Each line of the data that includes the string "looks" is to be copied out.
━━━━━ Source material
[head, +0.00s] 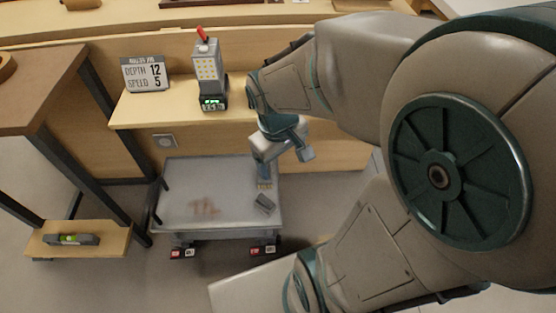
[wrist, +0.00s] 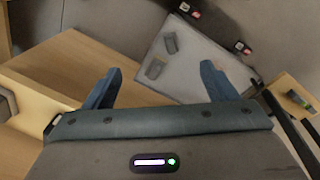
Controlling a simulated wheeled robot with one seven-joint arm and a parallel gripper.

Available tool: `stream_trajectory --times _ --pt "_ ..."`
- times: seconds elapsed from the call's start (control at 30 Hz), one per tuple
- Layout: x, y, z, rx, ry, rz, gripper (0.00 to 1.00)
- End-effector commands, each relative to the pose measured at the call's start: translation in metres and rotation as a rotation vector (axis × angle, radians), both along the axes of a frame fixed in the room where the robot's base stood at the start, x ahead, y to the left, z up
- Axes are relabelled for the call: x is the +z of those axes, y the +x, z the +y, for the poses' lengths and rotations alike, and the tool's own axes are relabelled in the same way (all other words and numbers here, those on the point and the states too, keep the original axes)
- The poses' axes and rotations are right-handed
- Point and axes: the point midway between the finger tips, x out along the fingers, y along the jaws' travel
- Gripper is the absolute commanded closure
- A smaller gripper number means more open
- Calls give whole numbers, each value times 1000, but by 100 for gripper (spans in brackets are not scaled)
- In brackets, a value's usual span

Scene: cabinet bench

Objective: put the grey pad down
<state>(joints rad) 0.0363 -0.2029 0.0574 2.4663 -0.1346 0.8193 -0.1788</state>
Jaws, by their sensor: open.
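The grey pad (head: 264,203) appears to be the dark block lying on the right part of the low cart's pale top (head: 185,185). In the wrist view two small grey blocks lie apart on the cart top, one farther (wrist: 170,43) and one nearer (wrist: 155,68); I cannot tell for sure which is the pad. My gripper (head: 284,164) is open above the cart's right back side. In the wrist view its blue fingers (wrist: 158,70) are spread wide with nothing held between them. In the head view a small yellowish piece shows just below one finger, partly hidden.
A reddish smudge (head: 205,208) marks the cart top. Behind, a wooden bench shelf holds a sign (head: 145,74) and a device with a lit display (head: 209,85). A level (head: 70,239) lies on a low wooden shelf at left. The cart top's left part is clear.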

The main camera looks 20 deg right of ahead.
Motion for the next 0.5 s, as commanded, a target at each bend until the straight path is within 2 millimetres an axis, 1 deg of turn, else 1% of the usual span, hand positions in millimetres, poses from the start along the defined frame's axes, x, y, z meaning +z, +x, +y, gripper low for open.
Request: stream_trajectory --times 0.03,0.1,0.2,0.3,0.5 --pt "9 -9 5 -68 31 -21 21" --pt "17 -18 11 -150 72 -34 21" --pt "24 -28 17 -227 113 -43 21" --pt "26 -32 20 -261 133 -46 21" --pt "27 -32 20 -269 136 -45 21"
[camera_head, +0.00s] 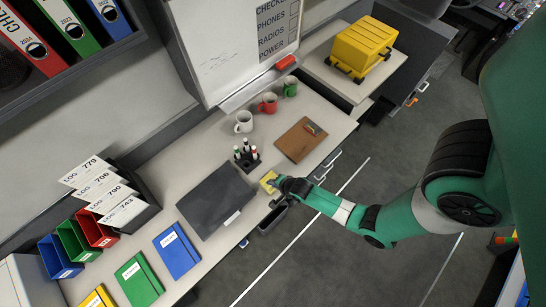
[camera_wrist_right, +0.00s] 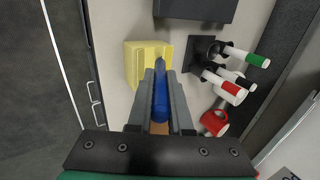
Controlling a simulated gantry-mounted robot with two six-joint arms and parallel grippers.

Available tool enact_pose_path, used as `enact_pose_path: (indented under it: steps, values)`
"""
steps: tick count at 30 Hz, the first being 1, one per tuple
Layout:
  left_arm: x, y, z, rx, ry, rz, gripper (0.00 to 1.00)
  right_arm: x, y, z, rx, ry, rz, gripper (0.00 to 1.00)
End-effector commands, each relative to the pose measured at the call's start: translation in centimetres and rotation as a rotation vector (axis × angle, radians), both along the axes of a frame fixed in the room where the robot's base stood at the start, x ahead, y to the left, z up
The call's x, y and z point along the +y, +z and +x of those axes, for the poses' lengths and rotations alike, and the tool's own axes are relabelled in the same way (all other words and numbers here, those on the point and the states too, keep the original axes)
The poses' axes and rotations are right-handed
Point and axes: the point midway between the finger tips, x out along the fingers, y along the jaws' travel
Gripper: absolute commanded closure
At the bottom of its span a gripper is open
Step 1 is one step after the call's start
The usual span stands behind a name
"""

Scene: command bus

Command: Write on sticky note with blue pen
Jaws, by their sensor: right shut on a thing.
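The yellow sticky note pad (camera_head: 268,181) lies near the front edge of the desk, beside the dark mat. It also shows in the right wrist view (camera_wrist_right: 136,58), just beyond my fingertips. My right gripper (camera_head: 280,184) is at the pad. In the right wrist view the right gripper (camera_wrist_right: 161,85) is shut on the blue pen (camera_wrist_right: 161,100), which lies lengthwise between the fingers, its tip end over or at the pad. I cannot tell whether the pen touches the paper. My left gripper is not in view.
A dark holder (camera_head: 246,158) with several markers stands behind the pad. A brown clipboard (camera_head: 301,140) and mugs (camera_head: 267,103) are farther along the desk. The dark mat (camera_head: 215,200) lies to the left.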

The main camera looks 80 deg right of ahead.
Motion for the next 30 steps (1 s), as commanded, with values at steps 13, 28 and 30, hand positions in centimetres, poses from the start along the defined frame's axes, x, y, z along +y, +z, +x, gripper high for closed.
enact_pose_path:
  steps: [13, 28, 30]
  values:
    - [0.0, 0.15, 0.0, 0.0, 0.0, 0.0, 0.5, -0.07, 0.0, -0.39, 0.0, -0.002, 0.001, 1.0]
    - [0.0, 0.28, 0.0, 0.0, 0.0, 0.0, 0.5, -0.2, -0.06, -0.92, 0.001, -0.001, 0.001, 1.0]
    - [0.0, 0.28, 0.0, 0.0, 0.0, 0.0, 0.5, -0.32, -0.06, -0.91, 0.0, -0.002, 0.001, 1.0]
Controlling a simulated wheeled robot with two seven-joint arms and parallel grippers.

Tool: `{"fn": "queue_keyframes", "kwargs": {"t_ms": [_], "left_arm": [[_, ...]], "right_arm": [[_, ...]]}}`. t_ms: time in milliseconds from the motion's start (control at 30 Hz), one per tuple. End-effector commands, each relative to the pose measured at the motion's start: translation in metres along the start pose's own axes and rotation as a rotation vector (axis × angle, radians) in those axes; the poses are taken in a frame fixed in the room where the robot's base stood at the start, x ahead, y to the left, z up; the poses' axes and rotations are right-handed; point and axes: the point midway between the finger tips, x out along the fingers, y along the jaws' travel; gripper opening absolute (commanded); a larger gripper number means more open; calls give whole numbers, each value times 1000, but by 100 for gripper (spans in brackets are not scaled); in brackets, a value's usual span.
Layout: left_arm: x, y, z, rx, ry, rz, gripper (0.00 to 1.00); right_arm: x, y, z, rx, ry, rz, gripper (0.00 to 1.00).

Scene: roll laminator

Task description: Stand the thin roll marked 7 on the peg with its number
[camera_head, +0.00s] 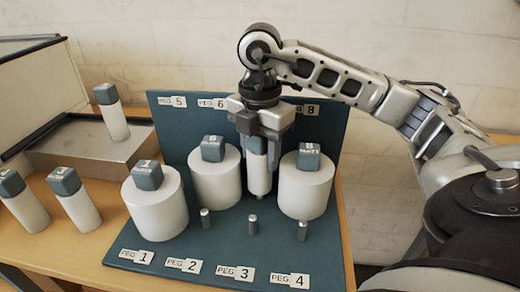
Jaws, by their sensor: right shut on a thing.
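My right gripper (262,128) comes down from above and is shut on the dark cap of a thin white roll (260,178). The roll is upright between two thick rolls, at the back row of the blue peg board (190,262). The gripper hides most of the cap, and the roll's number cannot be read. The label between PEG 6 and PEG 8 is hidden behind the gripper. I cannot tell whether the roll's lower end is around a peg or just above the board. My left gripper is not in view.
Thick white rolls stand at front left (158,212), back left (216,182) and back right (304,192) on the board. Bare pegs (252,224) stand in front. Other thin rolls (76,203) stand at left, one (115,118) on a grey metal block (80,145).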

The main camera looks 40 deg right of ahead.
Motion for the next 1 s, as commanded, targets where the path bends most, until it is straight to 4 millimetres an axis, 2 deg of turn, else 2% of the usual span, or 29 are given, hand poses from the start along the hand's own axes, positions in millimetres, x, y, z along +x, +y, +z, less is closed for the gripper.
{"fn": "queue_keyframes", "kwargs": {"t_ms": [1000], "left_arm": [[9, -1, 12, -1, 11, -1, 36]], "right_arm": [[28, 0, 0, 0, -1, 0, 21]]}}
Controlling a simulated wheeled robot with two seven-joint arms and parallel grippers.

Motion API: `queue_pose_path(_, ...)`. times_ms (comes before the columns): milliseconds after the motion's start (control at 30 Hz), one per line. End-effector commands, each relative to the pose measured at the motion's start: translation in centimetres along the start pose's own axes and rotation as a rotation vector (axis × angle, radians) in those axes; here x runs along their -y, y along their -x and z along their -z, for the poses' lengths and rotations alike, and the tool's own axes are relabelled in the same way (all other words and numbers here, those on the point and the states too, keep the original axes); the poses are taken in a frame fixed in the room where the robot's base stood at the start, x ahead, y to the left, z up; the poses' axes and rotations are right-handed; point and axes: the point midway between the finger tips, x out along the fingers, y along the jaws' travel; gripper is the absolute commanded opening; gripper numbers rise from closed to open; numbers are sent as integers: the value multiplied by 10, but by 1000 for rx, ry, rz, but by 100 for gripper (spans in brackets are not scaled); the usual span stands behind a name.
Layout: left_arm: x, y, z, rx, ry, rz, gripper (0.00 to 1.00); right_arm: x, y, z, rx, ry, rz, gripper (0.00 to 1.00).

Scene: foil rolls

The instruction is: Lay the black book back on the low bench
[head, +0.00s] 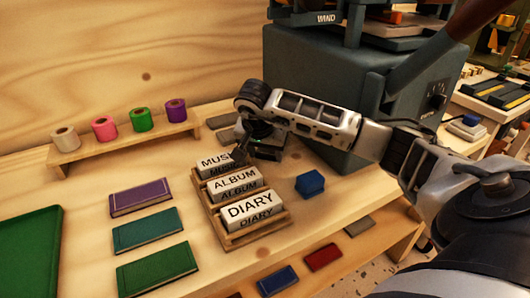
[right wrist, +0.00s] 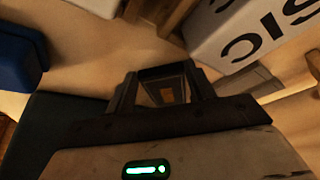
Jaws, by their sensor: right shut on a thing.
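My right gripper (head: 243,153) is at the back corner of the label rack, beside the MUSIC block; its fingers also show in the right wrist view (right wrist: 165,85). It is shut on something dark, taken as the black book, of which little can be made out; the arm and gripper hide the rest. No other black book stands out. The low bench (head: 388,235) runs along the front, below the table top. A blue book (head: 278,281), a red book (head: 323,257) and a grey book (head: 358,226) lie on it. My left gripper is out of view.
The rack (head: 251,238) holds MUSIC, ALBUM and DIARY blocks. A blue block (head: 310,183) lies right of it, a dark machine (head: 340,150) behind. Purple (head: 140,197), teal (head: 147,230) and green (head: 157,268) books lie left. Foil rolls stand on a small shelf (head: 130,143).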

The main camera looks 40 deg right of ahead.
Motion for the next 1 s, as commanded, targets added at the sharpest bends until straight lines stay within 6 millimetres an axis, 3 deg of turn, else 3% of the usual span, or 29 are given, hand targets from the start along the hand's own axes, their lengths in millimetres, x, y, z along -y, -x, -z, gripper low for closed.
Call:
━━━━━━━━━━
Response to the task.
The main camera looks 20 deg right of ahead.
The main camera looks 80 deg right of ahead.
The main camera looks 40 deg right of ahead.
The main camera looks 40 deg right of ahead.

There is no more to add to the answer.